Leichlingen „Wir waren blind“

Leichlingen · Infolge des Finanzskandals muss der Fußballverein SC Leichlingen um die Gemeinnützigkeit bangen und Steuernachforderungen vom Finanzamt fürchten. Die moralische Seite der Affäre stieß vielen Mitgliedern übel auf.

Jahrelang war er der "Mr. SC Leichlingen". Willi Jakobs gab nicht nur den Vorsitzenden des Fußball-Bezirksligisten, sondern betätigte sich nach Bedarf auch als Würstchenverkäufer und Stadionsprecher — als eine Art "Mädchen für alles". Aber er war auch Protagonist des größten Skandals in der Vereinsgeschichte. Seit 2004 floss ein Großteil der für die Jugend bestimmten 145.000 Euro aus dem Nachlass von "Kuddel" Karl-Heinz Goldau in die Finanzierung der ersten Mannschaft. Dafür mussten er und Bruder Hans sich nun verantworten. Im Gegensatz zum 2. Vorsitzenden Reinhard Hahnenberg stellten sie sich den Mitgliedern bei der Jahreshauptversammlung in der Alten Schalterhalle am Leichlinger Bahnhof.

Selbstanzeige erwogen

Dem neuen Vorstand um Udo Mau (wir berichteten) gaben die 42 anwesenden Mitglieder gleich den Auftrag mit, unter Hinzuziehung eines externen Steuerprofis die Finanzen der vergangenen Jahre zu ordnen — und möglicherweise eine Selbstanzeige beim Finanzamt einzureichen. Was dem Klub droht, wurde in der Diskussion ausführlich erörtert. Die Palette reicht von zu erwartenden Steuernachforderungen aus der Spieler-Bezahlung bis hin zum rückwirkenden Entzug der Gemeinnützigkeit (inklusive dann fälliger Erbschaftssteuer für die 145.000 Euro). Unabhängig von der rechtlichen Komponente stieß vielen Mitgliedern die moralische des Skandals übel auf. "Ihr habt Kuddels Testamentserklärung mit Füßen getreten. Das war pietätlos", ereiferte sich beispielsweise Aloys "Ali" Franz, der später zum Beisitzer des neuen Vorstands gewählt wurde.

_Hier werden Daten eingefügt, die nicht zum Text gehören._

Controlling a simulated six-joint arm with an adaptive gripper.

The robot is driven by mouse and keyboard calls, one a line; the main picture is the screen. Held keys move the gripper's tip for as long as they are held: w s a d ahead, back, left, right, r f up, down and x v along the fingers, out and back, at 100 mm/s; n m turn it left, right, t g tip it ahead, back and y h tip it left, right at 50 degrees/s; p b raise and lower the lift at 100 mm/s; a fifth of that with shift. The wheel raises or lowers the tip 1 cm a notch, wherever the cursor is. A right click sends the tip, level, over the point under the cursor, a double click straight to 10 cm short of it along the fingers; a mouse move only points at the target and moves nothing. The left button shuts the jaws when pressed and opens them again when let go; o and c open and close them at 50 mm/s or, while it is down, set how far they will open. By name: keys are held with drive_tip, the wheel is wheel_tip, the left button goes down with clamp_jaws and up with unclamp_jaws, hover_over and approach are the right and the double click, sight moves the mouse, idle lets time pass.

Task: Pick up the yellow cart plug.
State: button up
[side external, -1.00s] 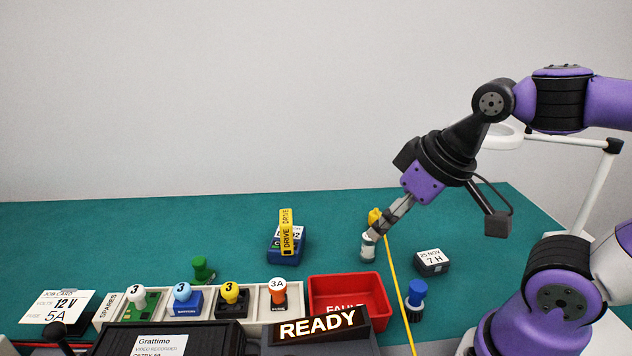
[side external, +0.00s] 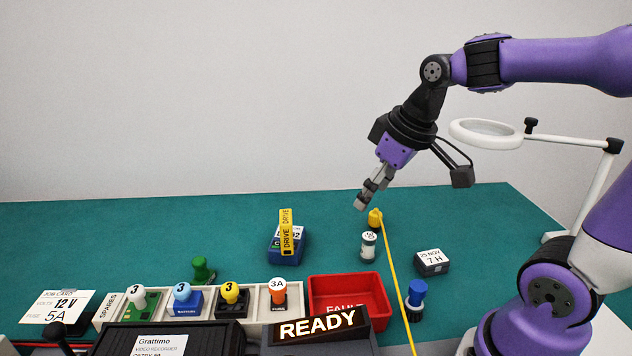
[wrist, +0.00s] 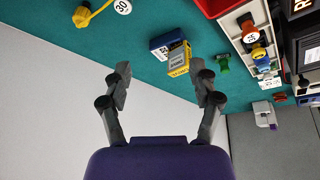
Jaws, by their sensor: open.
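The yellow cart plug (side external: 375,219) lies on the green bench at the end of a yellow cable. In the wrist view the plug (wrist: 83,16) is at the top left, with its cable running up and to the right. My gripper (side external: 362,206) is in the air, above and slightly left of the plug in the side view. In the wrist view my gripper (wrist: 162,85) is open with nothing between its fingers, and the plug is outside them to the upper left.
A white-topped cylinder (side external: 368,246) stands close in front of the plug. A blue box with a yellow DRIVE tag (side external: 287,247) is to the left, a dark dated block (side external: 431,263) to the right. The red FAULT bin (side external: 347,292) and spares tray (side external: 262,313) lie in front.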

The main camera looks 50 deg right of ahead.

"Das hätte nie passieren dürfen. Es war nicht rechtens und gegen jede Sitte", pflichtete ihm Hans Jakobs bei. Bruder Willi versuchte zu erklären, wie es zur Fehlverwendung der Erbschaft kommen konnte. "Wir waren blind und haben komplett über unsere Verhältnisse gelebt. Wir haben uns auch von manchen Außenstehenden antreiben lassen und selbst immer weiter getrieben", sagte er. Namen wollte er zwar nicht nennen. Aber manches Vereinsmitglied mutmaßte hinter vorgehaltener Hand, Günter Bremer (bislang bestellter Geschäftsführer) könne damit gemeint sein. Anders als der Rest des Vorstandes will der auch künftig die erste Mannschaft in den Mittelpunkt der Arbeit stellen. "Sie ist das Aushängeschild eines Vereins, und zu mindestens 70 Prozent werde ich für sie da sein. Ich will nicht, dass hier Dreibeinige als Bananen-Mannschaft auflaufen", antwortete er auf entsprechende Fragen. Dafür bekam er die Quittung in Form von sechs Gegenstimmen, 13 Enthaltungen und einer Ablehnung seiner vorgeschlagenen Satzungsänderungen.

Saison wird zu Ende gespielt

Übrigens: Auch wenn das vereinbarte Geld nicht mehr fließen sollte, will die Bezirksligamannschaft die Saison zu Ende spielen.